### Provided material

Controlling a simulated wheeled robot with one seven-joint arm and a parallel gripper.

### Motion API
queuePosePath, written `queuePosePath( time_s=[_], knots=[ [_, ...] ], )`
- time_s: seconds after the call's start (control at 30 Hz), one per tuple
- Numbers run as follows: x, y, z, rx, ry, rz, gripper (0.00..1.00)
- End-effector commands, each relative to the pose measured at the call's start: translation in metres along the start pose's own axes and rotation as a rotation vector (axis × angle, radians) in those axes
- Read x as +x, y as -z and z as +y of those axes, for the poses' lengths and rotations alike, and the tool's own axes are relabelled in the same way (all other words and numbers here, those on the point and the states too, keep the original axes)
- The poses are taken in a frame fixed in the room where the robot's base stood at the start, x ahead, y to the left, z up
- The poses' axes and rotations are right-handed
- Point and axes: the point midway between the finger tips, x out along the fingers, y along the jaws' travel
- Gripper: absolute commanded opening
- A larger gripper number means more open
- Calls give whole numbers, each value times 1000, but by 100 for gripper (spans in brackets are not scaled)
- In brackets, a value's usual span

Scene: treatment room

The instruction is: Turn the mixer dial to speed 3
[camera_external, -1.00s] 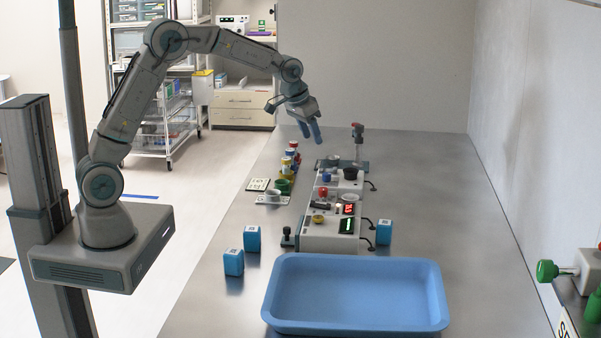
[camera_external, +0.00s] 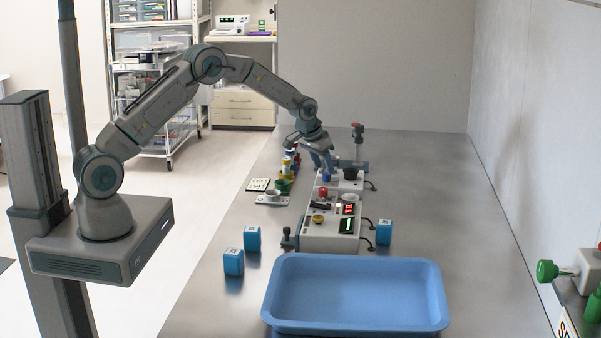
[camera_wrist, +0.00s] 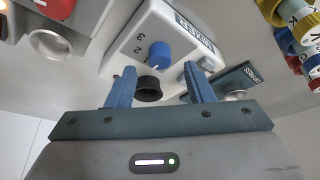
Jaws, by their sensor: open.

### Instructions for the task
With pictures omitted, reproduce exactly the lines from the line containing "Scene: treatment room" through the end of the data above.

### Output for this task
Scene: treatment room

The instruction is: Turn the mixer dial to speed 3
[camera_external, -1.00s] 
[camera_external, +0.00s] 
[camera_wrist, +0.00s] 
Jaws, by their sensor: open.

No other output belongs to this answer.